### SHORT TASK
From the line that holds "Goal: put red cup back" down to the last line of the listing below, reproduce each line exactly and nothing more, omitting pictures.

(Records contained in a dataset)
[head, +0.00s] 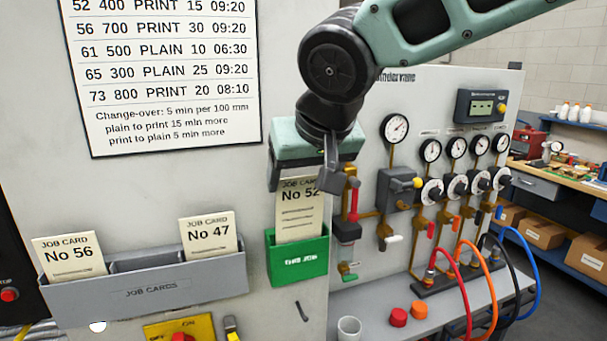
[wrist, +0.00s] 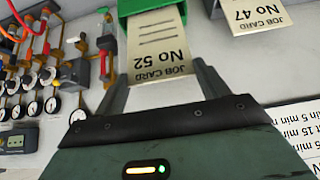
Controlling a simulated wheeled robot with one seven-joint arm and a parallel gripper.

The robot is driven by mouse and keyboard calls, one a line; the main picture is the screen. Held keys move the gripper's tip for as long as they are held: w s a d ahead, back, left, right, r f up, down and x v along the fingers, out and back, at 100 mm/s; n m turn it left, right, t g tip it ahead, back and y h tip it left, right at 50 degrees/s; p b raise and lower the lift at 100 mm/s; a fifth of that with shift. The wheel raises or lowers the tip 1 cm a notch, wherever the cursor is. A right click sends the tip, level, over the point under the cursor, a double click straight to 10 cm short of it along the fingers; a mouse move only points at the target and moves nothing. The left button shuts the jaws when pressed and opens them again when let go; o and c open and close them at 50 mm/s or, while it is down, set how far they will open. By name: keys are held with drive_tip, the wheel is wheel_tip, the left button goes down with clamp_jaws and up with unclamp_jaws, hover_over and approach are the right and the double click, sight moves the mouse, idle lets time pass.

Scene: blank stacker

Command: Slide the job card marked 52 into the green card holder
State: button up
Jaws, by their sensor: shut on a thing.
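The job card marked 52 (head: 299,212) stands upright with its lower end inside the green card holder (head: 299,262) on the panel's right edge. My gripper (head: 303,182) is at the card's top edge and shut on it. In the wrist view the card (wrist: 158,42) lies between the two fingers (wrist: 160,88), and its far end is in the green holder (wrist: 140,6). The holder's front hides the card's lower end, so I cannot tell how deep it sits.
A grey tray (head: 147,292) to the left holds job cards No 56 (head: 69,258) and No 47 (head: 211,236). A gauge panel with valves (head: 430,190) and coloured hoses is close on the right. A printed schedule (head: 160,75) hangs above.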

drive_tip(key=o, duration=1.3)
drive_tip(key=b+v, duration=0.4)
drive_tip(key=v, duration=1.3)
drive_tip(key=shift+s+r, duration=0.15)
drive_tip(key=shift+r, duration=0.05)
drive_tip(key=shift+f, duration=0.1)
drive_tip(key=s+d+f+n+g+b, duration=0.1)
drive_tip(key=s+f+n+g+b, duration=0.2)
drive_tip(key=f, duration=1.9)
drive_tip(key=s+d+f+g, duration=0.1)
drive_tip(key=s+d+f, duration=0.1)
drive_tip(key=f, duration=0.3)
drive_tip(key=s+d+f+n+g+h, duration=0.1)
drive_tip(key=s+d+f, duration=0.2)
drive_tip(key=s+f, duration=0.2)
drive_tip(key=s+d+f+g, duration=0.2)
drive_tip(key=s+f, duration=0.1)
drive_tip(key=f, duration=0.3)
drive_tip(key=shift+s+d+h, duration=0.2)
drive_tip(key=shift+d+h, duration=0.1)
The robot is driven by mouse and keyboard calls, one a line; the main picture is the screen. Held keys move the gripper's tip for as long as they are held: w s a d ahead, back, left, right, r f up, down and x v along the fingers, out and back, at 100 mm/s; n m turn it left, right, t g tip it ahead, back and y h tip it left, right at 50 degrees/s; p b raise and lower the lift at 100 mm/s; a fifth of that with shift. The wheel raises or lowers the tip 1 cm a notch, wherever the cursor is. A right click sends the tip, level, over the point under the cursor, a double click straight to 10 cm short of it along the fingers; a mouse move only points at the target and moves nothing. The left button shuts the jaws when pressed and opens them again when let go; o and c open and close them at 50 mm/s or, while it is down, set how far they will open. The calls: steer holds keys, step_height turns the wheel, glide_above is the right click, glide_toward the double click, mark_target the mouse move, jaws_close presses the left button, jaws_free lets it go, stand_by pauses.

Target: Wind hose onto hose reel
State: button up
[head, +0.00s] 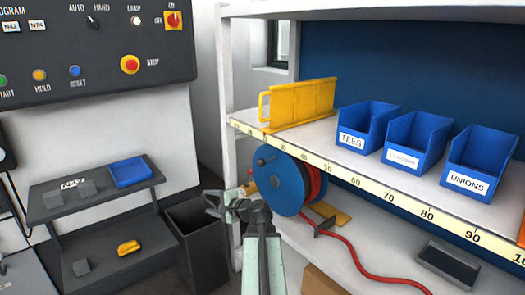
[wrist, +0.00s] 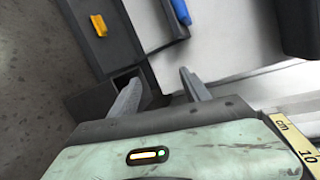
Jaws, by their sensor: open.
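The hose reel (head: 281,179) is a blue disc-sided drum with a dark crank knob on its upper left face. It stands on the lower shelf under the ruler-edged shelf. A red hose (head: 355,258) shows on the drum between the discs, and a loose length runs from it along the lower shelf to the right. My gripper (head: 213,203) is in front of the reel and to its left, apart from it in the picture. In the wrist view, its two grey fingers (wrist: 162,95) are spread with nothing between them. The reel and hose are not in the wrist view.
Blue bins (head: 415,142) and a yellow rack (head: 298,104) stand on the upper shelf (head: 330,139). A dark open bin (head: 198,246) stands left of my arm. A dark two-tier stand (head: 105,192) is further left, below a control panel (head: 95,40). A grey tray (head: 447,264) lies right of the hose.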

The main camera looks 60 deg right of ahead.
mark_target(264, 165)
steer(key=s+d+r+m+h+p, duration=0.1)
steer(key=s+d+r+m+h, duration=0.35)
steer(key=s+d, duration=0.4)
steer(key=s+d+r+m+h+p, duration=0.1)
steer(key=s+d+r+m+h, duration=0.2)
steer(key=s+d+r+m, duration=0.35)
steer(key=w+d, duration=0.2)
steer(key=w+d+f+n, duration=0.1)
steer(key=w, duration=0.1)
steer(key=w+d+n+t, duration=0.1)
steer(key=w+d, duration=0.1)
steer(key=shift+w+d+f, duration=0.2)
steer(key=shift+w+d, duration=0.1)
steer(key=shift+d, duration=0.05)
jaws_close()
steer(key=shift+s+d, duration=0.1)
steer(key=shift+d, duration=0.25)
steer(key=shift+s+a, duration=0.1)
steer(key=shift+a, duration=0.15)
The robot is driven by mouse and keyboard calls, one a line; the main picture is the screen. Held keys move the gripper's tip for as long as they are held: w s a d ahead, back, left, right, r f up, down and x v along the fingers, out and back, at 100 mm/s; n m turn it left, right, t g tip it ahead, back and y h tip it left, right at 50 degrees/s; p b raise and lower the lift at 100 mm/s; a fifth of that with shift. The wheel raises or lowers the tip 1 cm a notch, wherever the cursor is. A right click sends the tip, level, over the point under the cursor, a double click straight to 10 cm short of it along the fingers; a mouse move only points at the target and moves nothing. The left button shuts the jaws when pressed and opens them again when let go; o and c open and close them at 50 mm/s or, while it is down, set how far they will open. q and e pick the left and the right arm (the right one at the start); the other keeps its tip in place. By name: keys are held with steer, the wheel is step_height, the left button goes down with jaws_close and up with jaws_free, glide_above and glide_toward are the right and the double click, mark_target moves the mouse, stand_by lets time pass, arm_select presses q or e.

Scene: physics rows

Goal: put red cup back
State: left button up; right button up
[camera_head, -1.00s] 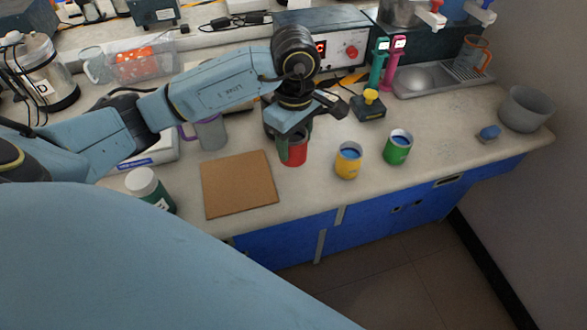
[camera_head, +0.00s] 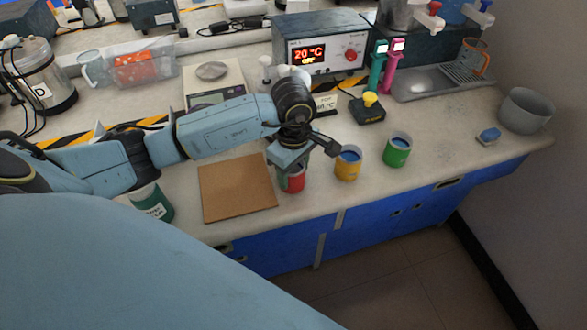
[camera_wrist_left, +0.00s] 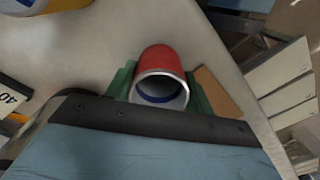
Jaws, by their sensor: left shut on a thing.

### TASK SOLUTION
Goal: put red cup back
State: left button up; right button up
[camera_head, -1.00s] 
[camera_head, +0.00s] 
[camera_wrist_left, +0.00s] 
Jaws, by their sensor: left shut on a thing.

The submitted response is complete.